DU TRAVAIL DES PLANÈTES,

ou des mobiliers de création.

Les philosophes et les superstitieux nous ont donné sur Dieu des préventions si absurdes qu'il faut peu s'étonner si notre siècle en est venu à le méconnaître. Loin qu'il ait créé les astres pour la paresse, il les emploie à d'immenses travaux d'harmonie graduée, c'est-à-dire, qu'un astre élabore pour les deux créatures supérieure et inférieure; il fournit des aromes pour son univers qui est une touche d'un degré plus élevé; il en fournit aussi pour les hommes de chaque planète, quoique l'homme soit une touche d'un degré inférieur à l'astre; mais tout est lié dans le système du mouvement et les créatures s'y entr'aident en tout sens. Jupiter, Saturne, etc., qui semblent n'avoir aucun rapport avec nous autres hommes, travaillent très activement pour nous. Ils ont en réserve des aromes destinés spécialement au service de notre planète et de nous, aromes dont nous pourrons recueillir le tribut dès qu'il nous plaira de rentrer en commerce sidéral par l'organisation de l'Harmonie.

La partie de ces arômes affectée au service de l'homme se consommera en créations des quatre règnes; nous n'avons pour l'instant qu'une création dont nous devons être fort ennuyés, car elle nous retient dans une extrême pauvreté, nous oblige à guerroyer sans cesse contre les fléaux atmosphériques, contre les vices de température, contre les bêtes malfaisantes et les herbes parasites. Ce n'est là qu'un mobilier provisoire et tel qu'on a pu le faire avec les aromes grossiers que fournissait la planète dans son origine.

Chaque substance des divers règnes est le produit d'un arome versé par quelqu'un des astres et combiné avec celui de la planète. Le bœuf est né d'un arome versé par Jupiter; le cheval, d'un arome versé par Saturne; la rose, d'un arome versé par Mercure; l'œillet, d'un arome versé par Hébé, 8e satellite de Herschell. L'opération est à peu près la même que celle de nos jardiniers : ils sèment des graines qui contiennent un germe à combiner en fermentation avec les sucs de la terre. Ainsi, quand Jupiter nous versa des semences de bœuf, il fallut d'abord qu'elles fussent recueillies et élaborées dans le sein de la planète, puis rejetées sur divers points de sa surface où elles produisirent les premiers troupeaux de bœufs.

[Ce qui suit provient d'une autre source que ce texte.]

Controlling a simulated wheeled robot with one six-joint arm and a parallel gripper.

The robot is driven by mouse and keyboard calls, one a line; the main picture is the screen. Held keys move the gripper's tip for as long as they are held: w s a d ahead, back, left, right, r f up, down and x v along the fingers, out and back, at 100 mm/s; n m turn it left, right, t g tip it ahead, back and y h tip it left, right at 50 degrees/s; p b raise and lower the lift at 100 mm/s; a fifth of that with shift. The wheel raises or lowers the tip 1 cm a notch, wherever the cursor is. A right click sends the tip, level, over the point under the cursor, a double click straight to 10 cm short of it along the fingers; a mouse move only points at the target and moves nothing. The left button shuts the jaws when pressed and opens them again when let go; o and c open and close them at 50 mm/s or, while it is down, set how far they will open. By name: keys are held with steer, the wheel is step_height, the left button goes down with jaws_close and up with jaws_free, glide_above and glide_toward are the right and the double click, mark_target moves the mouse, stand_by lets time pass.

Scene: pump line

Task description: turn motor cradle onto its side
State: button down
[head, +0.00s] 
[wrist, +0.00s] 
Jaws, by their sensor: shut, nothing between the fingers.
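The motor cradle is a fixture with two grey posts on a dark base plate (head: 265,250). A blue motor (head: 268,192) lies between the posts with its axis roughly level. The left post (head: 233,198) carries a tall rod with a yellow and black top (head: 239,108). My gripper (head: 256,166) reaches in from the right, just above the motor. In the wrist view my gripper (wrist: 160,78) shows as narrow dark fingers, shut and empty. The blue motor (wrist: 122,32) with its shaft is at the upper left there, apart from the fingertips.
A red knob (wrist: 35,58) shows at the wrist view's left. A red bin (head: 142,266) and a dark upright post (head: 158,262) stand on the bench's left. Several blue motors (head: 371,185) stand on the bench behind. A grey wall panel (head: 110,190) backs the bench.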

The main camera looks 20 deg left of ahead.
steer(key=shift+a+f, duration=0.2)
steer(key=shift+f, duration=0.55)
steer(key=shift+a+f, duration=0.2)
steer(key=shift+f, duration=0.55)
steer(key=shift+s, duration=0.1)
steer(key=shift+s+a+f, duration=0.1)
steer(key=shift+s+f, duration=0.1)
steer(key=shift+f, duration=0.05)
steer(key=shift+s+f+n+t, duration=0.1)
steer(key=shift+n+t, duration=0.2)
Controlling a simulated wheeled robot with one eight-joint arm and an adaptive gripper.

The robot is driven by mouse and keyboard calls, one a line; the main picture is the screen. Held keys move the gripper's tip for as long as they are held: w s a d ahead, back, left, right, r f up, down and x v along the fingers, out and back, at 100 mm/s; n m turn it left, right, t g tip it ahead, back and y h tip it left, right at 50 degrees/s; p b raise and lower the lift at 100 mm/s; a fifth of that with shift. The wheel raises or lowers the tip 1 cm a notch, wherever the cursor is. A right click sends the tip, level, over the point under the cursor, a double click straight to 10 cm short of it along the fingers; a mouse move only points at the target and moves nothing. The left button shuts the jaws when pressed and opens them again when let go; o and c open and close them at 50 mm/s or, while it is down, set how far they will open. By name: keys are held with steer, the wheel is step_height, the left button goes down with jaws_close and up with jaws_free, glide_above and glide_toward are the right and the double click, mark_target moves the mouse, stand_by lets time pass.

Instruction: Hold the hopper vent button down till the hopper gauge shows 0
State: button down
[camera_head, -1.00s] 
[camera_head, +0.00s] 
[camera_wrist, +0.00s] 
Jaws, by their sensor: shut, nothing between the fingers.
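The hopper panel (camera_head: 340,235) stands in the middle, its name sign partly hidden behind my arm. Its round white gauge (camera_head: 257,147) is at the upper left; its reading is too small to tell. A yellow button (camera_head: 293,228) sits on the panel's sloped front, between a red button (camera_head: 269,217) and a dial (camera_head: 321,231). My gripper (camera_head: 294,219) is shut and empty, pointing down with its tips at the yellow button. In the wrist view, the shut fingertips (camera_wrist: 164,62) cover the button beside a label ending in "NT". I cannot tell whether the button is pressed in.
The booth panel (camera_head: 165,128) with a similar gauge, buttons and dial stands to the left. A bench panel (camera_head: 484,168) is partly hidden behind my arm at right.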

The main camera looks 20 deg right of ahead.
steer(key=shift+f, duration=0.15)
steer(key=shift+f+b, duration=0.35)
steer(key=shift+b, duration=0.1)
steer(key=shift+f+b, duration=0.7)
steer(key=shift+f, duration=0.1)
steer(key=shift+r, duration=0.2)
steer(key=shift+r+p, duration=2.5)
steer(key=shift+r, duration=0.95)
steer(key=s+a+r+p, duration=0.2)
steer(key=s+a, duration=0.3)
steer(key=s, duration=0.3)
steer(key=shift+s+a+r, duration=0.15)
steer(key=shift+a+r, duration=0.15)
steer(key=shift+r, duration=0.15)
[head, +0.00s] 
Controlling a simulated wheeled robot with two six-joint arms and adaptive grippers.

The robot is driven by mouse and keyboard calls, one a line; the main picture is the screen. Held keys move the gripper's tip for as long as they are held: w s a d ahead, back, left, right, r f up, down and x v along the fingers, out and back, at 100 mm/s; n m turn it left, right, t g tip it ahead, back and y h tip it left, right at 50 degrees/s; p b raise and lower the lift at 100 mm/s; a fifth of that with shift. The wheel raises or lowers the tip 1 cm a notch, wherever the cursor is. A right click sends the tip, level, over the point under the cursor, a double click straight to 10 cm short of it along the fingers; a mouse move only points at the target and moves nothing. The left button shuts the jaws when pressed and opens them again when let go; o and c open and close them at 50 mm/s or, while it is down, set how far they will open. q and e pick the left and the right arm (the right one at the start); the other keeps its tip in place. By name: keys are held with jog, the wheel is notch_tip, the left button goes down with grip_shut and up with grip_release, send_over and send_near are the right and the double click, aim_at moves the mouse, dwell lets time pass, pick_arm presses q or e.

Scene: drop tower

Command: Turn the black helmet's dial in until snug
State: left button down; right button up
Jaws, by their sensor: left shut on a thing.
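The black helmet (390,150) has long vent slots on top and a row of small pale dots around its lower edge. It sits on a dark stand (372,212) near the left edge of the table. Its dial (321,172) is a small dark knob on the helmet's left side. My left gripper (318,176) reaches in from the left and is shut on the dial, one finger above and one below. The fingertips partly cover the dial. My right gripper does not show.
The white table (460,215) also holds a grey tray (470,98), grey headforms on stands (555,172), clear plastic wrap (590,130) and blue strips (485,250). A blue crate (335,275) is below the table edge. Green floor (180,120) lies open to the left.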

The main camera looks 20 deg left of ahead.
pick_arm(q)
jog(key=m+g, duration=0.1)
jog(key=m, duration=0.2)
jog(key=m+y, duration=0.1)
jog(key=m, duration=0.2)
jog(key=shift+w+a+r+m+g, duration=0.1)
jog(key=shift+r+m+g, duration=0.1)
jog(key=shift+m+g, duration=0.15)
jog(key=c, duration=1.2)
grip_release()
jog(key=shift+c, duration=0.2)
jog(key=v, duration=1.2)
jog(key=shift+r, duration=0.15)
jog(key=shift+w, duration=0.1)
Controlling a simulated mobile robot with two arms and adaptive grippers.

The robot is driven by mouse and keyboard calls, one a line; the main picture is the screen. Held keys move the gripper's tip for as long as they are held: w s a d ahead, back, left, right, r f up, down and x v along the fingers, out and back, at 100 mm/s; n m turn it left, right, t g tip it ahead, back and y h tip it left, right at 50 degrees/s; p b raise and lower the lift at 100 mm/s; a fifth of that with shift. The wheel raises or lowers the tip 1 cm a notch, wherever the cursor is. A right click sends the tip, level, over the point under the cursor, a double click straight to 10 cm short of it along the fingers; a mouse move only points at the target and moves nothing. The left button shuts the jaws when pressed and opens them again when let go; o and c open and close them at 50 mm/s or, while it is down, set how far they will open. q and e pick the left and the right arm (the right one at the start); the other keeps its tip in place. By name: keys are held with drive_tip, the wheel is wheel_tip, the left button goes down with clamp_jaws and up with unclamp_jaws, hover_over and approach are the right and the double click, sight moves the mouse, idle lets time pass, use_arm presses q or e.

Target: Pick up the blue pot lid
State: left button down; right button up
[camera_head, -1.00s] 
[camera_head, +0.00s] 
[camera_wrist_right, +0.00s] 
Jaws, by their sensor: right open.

Trente mille végétaux dont nous jouissons furent le produit de trente mille versements ((co-plantations)) (1) faits à la terre par les divers astres. Il faut du temps à la planète pour recevoir et élaborer les germes. La fable qui prétend que la création fut faite en six jours aurait beaucoup mieux dit en estimant à six siècles au moins la durée de l'œuvre. Il serait fâcheux pour les planètes que le travail fût abrégé, puisqu'il est pour elles une source de plaisirs, une lutte d'ambition, d'amour-propre où chacune étale son habileté en concours. Chacun de leurs produits est vu et jugé par les autres planètes. Saturne, créateur de la puce, a été, sur cet objet, soumis à la censure, aussi bien que sur le cheval.

Si les créations étaient achevées en six jours ou en six semaines, les planètes seraient bientôt réduites au plaisir négatif de l'oisiveté, prôné parmi nous. Bella cosa far niente! disent les Italiens. Ils ont raison en tant que civilisés; il y a plus de plaisir à ne rien faire qu'à s'excéder de peine comme nos paysans et nos artisans, et n'avoir ni pain, ni vin, ni vêtements; mais les planètes, qui sont des corps constitués en harmonie, ont dans leurs travaux autant de plaisir et d'ardeur que les groupes déjà décrits, il serait donc très-facheux pour elles de n'avoir rien à faire; mais il y a toujours à créer sur quelques-uns des 32 globes, et notamment sur le soleil intérieur qui ne férie guère en ce genre. Si notre globe est exclu pour le moment de coopération à ce travail, il reste un vaste champ d'industrie dans les autres étoiles, dont les cardinales et mixtes doivent recevoir chacune 24 créations et la pivotale. Quant aux lunes, elles ne comportent que douze créations et la pivotale. Ce nombre doit s'étendre à soixante pour le soleil. On peut donc présumer que les astres ont communément trois ou quatre créations en plein travail, et d'autres en clôture ou initiative. On accélère celles qui sont désagréables comme les deux dont nous voyons les produits sur le globe (je les classerai plus loin), et pour lesquelles il a fallu que la cohorte sidérale opérât sur des aromes viciés ou grossiers, mais on ne précipite point celles qui s'exécutent sur des aromes de bonne qualité. De là vient que les créations 3 et 4 qui auront lieu cumulativement sur notre globe, aussitôt après la fondation de l'Harmonie, seront accélérées, tandis que la belle création 5 (transitive majeure) qui commencera environ 400 ans après l'Harmonie, s'opèrera avec plus de lenteur.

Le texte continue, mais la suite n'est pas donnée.